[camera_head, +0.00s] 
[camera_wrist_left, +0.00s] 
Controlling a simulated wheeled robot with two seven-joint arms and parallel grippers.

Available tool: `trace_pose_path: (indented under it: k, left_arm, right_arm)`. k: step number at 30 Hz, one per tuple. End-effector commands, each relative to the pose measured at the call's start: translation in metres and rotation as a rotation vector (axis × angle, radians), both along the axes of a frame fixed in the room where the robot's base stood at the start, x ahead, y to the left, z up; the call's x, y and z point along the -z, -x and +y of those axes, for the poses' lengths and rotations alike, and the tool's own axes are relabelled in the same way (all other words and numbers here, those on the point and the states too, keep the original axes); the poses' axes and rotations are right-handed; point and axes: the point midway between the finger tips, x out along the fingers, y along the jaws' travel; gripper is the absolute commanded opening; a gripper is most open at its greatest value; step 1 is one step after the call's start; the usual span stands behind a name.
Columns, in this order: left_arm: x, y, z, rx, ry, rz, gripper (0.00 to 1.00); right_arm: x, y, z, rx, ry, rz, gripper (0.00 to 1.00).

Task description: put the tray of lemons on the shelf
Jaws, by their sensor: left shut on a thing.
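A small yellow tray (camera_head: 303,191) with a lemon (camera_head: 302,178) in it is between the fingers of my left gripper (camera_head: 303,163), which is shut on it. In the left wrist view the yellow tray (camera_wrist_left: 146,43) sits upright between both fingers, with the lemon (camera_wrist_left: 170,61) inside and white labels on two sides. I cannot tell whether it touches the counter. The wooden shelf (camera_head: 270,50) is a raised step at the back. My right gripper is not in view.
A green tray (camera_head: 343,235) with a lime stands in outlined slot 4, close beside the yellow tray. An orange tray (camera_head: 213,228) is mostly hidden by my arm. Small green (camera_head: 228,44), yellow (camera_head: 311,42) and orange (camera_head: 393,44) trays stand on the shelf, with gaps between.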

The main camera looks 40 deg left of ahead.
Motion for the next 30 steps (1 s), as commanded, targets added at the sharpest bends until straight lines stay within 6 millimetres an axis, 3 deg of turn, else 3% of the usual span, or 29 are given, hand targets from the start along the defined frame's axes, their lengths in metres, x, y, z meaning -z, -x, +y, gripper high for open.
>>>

......

## Task instructions:
Please repeat the material above, word for word and in full.

## Problem solution:
[camera_head, +0.00s] 
[camera_wrist_left, +0.00s] 
Controlling a simulated wheeled robot with two seven-joint arms and parallel grippers.

Available tool: `trace_pose_path: (indented under it: k, left_arm, right_arm)`. k: step number at 30 Hz, one per tuple. End-effector commands, each relative to the pose measured at the call's start: translation in metres and rotation as a rotation vector (axis × angle, radians), both along the axes of a frame fixed in the room where the robot's base stood at the start, x ahead, y to the left, z up; the call's x, y and z point along the -z, -x and +y of those axes, for the poses' lengths and rotations alike, and the tool's own axes are relabelled in the same way (all other words and numbers here, those on the point and the states too, keep the original axes); the poses' axes and rotations are right-handed; point and axes: the point midway between the finger tips, x out along the fingers, y along the jaws' travel; gripper is the absolute commanded opening; a gripper is most open at its greatest value; step 1 is one step after the call's start; the usual span stands behind a name.
Columns, in this order: left_arm: x, y, z, rx, ry, rz, gripper (0.00 to 1.00); right_arm: x, y, z, rx, ry, rz, gripper (0.00 to 1.00).

Task description: put the tray of lemons on the shelf
Jaws, by their sensor: left shut on a thing.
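A small yellow tray (camera_head: 303,191) with a lemon (camera_head: 302,178) in it is between the fingers of my left gripper (camera_head: 303,163), which is shut on it. In the left wrist view the yellow tray (camera_wrist_left: 146,43) sits upright between both fingers, with the lemon (camera_wrist_left: 170,61) inside and white labels on two sides. I cannot tell whether it touches the counter. The wooden shelf (camera_head: 270,50) is a raised step at the back. My right gripper is not in view.
A green tray (camera_head: 343,235) with a lime stands in outlined slot 4, close beside the yellow tray. An orange tray (camera_head: 213,228) is mostly hidden by my arm. Small green (camera_head: 228,44), yellow (camera_head: 311,42) and orange (camera_head: 393,44) trays stand on the shelf, with gaps between.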

The main camera looks 40 deg left of ahead.
Motion for the next 30 steps (1 s), as commanded, targets added at the sharpest bends until straight lines stay within 6 millimetres an axis, 3 deg of turn, else 3% of the usual span, or 29 are given, hand targets from the start along the defined frame's axes, their lengths in metres, x, y, z meaning -z, -x, +y, gripper high for open.
>>>

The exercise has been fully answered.